Pour ce qui est de la forme hybride, on doit retenir qu’à partir de 2005, tous les nouveaux inscrits à l’assistance-emploi seront obligés de s’engager à intégrer le marché du travail pour toucher ce revenu minimum. À cet égard, on annonce la création d’un programme spécifique pour les jeunes de moins de 25 ans (Alternative jeunesse).
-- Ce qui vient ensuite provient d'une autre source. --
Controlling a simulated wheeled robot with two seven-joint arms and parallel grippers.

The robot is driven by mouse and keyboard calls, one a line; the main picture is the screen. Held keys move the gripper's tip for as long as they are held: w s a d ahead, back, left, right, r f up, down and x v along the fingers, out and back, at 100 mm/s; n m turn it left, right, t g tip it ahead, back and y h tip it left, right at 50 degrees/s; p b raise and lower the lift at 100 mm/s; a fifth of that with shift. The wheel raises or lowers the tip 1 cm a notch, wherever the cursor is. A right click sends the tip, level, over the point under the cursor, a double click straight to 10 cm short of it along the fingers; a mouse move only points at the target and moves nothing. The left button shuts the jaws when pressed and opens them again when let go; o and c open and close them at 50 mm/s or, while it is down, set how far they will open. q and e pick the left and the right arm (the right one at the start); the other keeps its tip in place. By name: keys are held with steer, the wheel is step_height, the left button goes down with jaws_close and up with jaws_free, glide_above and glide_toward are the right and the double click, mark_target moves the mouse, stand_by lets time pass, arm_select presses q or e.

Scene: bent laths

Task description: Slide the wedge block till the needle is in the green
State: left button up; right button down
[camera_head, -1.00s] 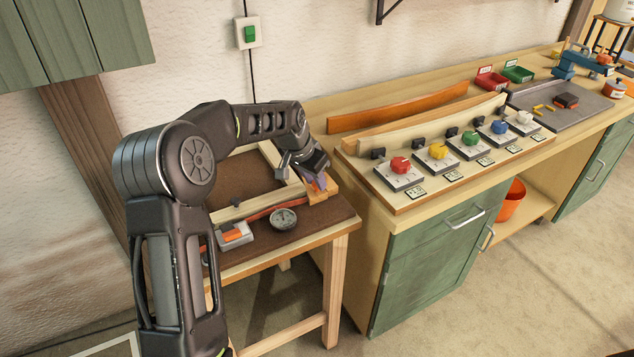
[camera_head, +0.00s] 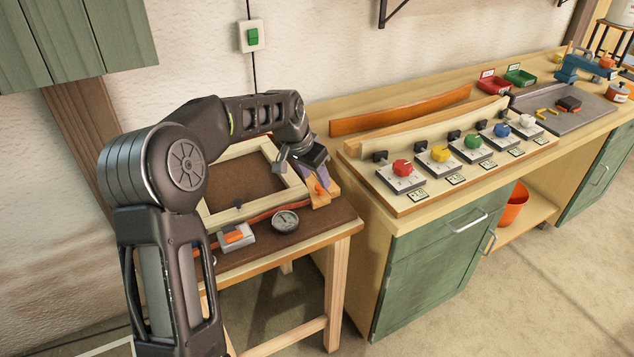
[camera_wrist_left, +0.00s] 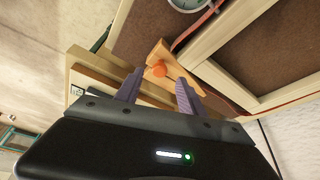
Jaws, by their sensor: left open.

L’effet pervers de cette approche « revenu garanti sous condition de contrepartie » serait l’augmentation du nombre de personnes absolument sans revenu.
Le travail à tout prix
L’articulation entre l’assistance sociale et le travail n’est pas nouvelle. Elle est plutôt fondamentale depuis le XVe siècle et elle va de pair avec la distinction entre les pauvres méritants – inaptes au travail – et les mauvais pauvres. Elle varie cependant selon le contexte en fonction de l’organisation du marché du travail, de l’évolution du système de protection sociale et de la famille. Depuis une vingtaine d’années, le niveau de chômage a augmenté, il concerne une variété de situations et de rapports au travail, tandis que les critères d’attribution de l’assurance-emploi ont été resserrés (fédéral). Bref, de plus en plus de sans-emploi doivent se rabattre sur l’assistance sociale pour s’assurer un revenu de base. C’est depuis 1985 que l’on peut suivre, au fil des réformes de la Loi de l’aide sociale (1989, 1998), le développement de l’obligation de travail pour les assistés sociaux. Comme le précédent gouvernement l’avait fait avec la Loi sur le soutien du revenu et favorisant l’emploi et la solidarité sociale, tout le ciblage technobureaucratique des diverses catégories à risques et les volontés de lutte contre l’appauvrissement, la pauvreté, la reproduction de la pauvreté en milieu défavorisé et l’intégration des néo-Québécois ne servent finalement qu’à pointer en direction d’un marché du travail face auquel chacun devra se démerder.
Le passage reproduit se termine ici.